The hysteria from Russian politicians and state-controlled media about a supposed Ukrainian Crimea sabotage plot was treated with immense scepticism outside Russia.  Although it was clear that something had occurred in the early morning of Aug 7, there were reports suggesting that this had in fact been a drunken brawl and shootout between Russian border guards and FSB, with one FSB officer killed.  There was no empirical evidence or witness testimony to substantiate the FSB claims about shooting from mainland Ukraine and another so-called ‘incursion’ the following night.  Credibility was not enhanced by the fact that the occupation authorities had blocked access to independent Internet sites reporting honestly about Crimea a few days before the alleged ‘attack’. 

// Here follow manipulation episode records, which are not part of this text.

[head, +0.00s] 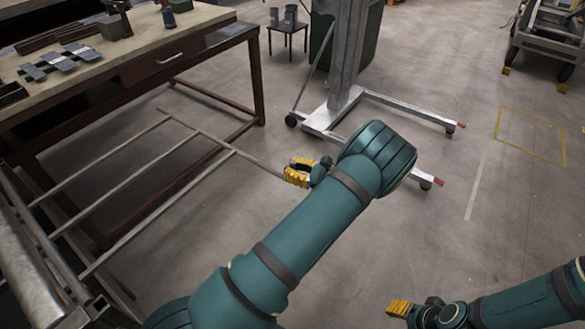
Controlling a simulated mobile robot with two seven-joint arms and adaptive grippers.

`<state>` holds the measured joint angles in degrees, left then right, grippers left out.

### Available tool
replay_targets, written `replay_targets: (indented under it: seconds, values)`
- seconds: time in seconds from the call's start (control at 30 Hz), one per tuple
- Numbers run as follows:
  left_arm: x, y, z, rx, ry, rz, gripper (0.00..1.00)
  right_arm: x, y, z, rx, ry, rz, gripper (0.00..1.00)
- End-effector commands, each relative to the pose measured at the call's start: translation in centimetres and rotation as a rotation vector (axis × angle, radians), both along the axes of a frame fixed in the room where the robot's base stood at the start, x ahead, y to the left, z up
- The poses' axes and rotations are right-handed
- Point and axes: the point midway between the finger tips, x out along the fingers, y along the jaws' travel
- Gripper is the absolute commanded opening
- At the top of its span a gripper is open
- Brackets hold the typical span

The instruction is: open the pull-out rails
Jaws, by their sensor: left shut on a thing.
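The pull-out rails (122,172) are several thin grey rods reaching out from the machine (28,268) at the lower left. A thin crossbar (212,141) runs across their far ends and extends right to my left gripper. My left gripper (298,173), with yellow fingers, is shut on the near right end of this crossbar. My left arm covers the floor beside it. My right gripper (399,308) is low at the right, away from the rails. Its yellow fingers show small, and I cannot tell whether they are open.
A workbench (105,58) with a drawer and metal parts stands at the upper left, close behind the rails. A wheeled lift stand (335,118) has its legs on the floor beyond my left arm. A small stool (288,30) and a cart (548,35) are farther back. Floor at the right is clear.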

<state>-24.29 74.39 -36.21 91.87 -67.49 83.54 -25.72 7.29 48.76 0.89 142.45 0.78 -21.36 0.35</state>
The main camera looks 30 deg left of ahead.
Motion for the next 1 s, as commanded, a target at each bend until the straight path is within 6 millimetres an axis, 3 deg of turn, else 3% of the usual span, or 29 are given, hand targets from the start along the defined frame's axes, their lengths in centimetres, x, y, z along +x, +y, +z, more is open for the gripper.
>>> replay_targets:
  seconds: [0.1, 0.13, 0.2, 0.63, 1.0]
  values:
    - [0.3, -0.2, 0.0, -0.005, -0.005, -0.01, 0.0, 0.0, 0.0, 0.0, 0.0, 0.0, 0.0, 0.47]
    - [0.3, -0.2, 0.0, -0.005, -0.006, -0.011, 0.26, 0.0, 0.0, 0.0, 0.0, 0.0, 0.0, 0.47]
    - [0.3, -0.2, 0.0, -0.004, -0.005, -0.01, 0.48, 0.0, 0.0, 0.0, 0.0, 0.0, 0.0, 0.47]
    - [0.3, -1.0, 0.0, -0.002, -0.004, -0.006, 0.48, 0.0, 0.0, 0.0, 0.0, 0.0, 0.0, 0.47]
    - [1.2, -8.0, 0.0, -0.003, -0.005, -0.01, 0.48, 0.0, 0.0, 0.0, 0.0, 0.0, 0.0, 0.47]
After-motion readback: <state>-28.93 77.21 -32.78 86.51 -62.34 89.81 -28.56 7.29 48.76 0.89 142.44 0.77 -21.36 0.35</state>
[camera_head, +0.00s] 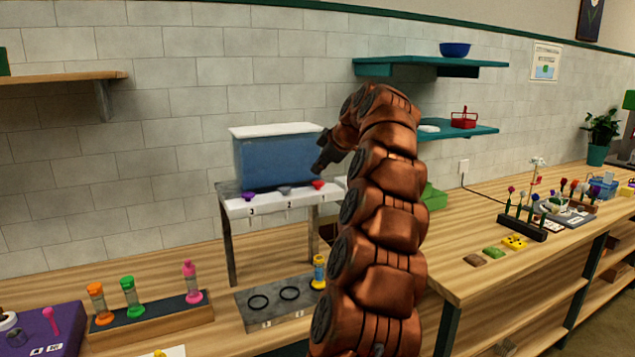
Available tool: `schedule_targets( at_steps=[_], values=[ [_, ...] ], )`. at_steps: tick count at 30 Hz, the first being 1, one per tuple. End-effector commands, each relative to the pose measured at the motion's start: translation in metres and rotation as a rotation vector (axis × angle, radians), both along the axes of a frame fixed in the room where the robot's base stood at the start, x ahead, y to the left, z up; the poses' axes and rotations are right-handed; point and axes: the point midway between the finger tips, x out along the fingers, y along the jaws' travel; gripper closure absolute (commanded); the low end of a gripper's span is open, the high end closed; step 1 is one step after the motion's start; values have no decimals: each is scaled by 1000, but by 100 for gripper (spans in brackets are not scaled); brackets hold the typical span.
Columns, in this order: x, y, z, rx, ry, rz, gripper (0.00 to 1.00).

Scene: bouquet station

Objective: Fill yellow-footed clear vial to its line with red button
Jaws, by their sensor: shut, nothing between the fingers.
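The vial with the yellow foot (319,273) stands upright at the right end of the grey base tray (262,318), partly hidden by my arm. Its fill line and level are too small to make out. The red button (319,185) sits on the white front ledge of the dispenser stand (240,209), above the vial. My gripper (320,168) is shut and empty, pointing down just above the red button. I cannot tell whether it touches the button.
A blue tank (280,160) with a white lid stands behind the buttons. A purple button (249,196) and a grey-blue button (285,190) lie left of the red one. A wooden rack (150,327) holds orange, green and pink vials. Teal shelves (425,66) hang to the right.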

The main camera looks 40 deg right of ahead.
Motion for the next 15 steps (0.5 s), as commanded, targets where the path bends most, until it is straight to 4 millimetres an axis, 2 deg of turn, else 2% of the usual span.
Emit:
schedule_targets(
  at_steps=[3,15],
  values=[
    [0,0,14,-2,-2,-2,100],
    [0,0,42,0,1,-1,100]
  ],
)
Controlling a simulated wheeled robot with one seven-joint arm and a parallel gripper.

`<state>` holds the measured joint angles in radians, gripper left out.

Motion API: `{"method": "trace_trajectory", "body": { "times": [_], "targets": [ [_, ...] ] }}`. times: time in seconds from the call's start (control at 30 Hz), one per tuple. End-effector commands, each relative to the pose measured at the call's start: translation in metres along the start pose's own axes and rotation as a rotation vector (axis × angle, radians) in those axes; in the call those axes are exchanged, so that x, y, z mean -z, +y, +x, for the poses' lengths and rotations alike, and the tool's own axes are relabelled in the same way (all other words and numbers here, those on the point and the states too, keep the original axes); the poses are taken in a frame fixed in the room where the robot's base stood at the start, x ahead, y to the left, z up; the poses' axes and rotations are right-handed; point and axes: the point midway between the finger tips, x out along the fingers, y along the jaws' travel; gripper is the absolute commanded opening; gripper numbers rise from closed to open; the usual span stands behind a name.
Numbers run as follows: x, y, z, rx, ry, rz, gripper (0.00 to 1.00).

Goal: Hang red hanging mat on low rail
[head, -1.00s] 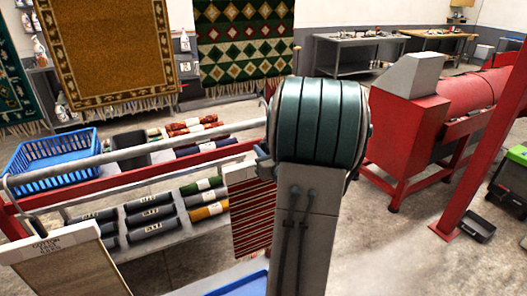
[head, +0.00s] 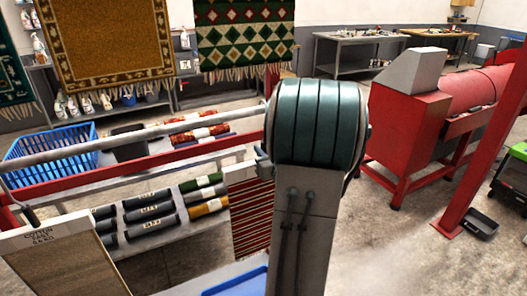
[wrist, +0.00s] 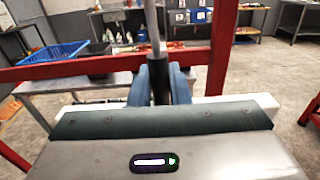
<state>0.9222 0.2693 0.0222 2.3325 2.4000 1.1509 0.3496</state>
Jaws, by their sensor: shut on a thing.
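The red striped hanging mat (head: 250,218) hangs beside my arm in the head view, with a pale strip along its top. My arm hides part of it. My gripper is hidden behind the arm in the head view. In the wrist view my gripper (wrist: 158,85) has its blue fingers closed around a dark piece. The mat's cloth cannot be made out there. A grey rail (head: 130,138) runs from the left toward my arm in the head view, above a red beam (head: 112,184). Whether the mat touches the rail is hidden.
A blue basket (head: 55,145) and rolled rugs (head: 150,215) lie on shelving behind the rail. A red upright post (head: 480,165) and a red machine (head: 400,115) stand right. Floor between is clear.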

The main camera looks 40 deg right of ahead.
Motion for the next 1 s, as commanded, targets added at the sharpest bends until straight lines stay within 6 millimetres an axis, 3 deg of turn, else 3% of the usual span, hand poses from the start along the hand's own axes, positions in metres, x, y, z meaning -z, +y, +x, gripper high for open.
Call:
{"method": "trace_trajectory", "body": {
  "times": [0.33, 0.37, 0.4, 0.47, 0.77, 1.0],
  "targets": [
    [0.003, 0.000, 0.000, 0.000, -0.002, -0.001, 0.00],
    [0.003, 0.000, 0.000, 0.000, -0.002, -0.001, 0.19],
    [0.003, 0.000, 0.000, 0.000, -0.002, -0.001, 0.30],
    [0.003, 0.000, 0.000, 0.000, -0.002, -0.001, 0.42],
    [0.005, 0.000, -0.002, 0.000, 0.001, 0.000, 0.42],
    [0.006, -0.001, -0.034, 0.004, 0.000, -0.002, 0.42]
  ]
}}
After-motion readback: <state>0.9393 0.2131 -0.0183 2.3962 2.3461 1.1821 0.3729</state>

There is, in short, nothing to substantiate the FSB story except the testimony of the four men.  Panov was prevented from seeing a real lawyer for two months, until the European Court of Human Rights intervened, demanding information about how Panov had received the obvious injuries visible on the video and about access to his lawyer. 

He was then allowed one brief meeting before being whisked off to Moscow, together with Zakhtei.  Both men have been placed under pressure to reject their independent lawyers, but have not done so and have, instead, lodged formal complaints with Russia’s Investigative Committee.  Both allege savage forms of torture applied by the FSB to extract ‘confessions’ and demand proper investigations (details here). 

On Feb 10, Panov’s mother Vera Kotelyanets received the latest refusal by the Russian FSB (the letter is signed by K. Selivanov) to allow a visit to her son.  The letter acknowledges that according to Russia’s own law, relatives can have up to 2 visits per month, but states that “there are no grounds” for allowing an elderly woman to see her son, held illegally by the Russian FSB for well over 6 months.  

The news that Panov and Zakhtei have again been moved has come as a new blow to the family.  Ihor Kotelyanets is gravely worried for his brother’s physical safety in Russian-occupied Crimea where the FSB have already demonstrated the methods they use to extract ’confessions’ to non-existent crimes.